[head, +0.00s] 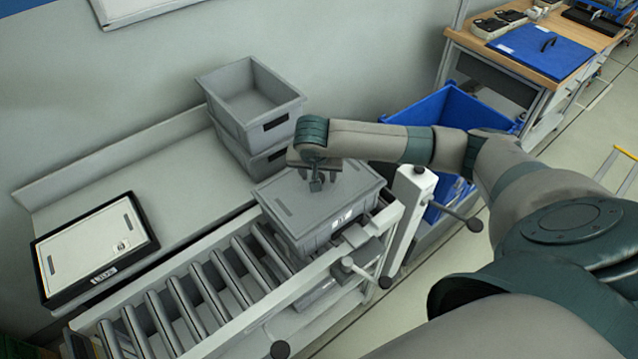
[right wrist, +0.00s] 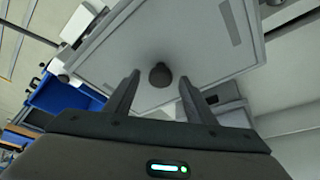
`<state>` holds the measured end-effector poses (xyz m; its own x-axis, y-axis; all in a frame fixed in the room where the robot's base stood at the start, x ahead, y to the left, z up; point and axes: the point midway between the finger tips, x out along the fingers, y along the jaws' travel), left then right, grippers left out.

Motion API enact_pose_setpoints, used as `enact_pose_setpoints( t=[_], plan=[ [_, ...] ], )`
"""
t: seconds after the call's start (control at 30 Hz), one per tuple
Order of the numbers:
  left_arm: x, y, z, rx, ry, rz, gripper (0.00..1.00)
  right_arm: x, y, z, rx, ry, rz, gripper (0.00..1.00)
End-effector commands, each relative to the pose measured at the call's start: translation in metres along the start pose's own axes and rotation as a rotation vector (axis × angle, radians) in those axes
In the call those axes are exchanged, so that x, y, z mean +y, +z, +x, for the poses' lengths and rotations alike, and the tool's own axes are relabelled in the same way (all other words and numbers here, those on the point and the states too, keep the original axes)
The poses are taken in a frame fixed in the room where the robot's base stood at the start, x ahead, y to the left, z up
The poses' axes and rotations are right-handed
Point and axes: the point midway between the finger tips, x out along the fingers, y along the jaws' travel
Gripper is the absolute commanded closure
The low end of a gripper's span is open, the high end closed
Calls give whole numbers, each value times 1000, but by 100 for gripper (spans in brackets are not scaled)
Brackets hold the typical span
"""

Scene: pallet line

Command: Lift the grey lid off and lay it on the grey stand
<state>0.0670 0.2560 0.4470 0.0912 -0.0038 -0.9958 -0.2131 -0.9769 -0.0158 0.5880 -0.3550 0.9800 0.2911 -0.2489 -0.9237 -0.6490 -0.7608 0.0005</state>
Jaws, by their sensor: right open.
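The grey lid (head: 345,185) lies flat on a grey crate (head: 318,238) on the roller conveyor. In the right wrist view the lid (right wrist: 205,45) shows a round dark knob (right wrist: 160,75) at its middle. My right gripper (head: 316,176) is above the lid. Its fingers are open, one on each side of the knob in the right wrist view (right wrist: 159,82); I cannot tell whether they touch it. A grey bench-like surface (head: 125,185) stands behind the conveyor and may be the grey stand. My left gripper is not in view.
Stacked grey crates (head: 250,95) stand behind the lidded crate. A pale panel in a black frame (head: 95,250) lies at the left. A blue bin (head: 440,110) is to the right, behind my arm. A white post with a lever (head: 408,215) stands close by the crate. The bench's middle is clear.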

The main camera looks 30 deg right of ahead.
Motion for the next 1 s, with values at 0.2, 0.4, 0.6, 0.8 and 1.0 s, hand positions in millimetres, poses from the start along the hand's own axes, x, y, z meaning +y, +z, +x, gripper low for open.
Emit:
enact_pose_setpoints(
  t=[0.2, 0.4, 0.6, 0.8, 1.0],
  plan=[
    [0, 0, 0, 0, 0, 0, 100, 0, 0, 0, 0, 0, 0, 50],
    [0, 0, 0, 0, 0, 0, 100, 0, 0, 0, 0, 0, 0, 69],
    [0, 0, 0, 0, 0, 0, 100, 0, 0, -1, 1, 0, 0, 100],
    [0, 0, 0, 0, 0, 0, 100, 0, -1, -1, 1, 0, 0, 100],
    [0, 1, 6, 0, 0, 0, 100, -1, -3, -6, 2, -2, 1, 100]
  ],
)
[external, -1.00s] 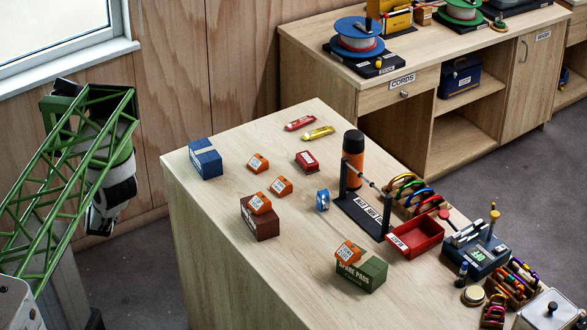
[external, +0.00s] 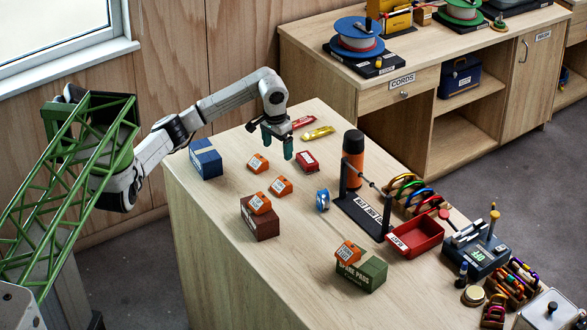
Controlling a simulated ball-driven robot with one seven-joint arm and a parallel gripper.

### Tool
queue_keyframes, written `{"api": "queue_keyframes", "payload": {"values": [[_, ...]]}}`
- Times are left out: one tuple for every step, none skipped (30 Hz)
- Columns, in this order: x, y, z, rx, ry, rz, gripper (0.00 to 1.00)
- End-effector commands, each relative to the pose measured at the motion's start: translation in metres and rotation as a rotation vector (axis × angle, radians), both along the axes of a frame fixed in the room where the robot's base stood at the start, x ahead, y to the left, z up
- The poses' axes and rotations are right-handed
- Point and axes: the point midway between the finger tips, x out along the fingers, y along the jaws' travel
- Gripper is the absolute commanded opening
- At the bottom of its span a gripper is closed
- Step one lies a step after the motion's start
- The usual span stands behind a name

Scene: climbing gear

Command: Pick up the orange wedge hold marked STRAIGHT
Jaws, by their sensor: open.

_ _ _ _

• **Description of the task**
Take the lines from the one containing "- At the bottom" to the last line of the material above and write them out exactly.

• **Expected output**
- At the bottom of its span a gripper is closed
- Step one lies a step after the motion's start
- The usual span stands behind a name

Scene: climbing gear

Command: Pick up the orange wedge hold marked STRAIGHT
Jaws, by their sensor: open.

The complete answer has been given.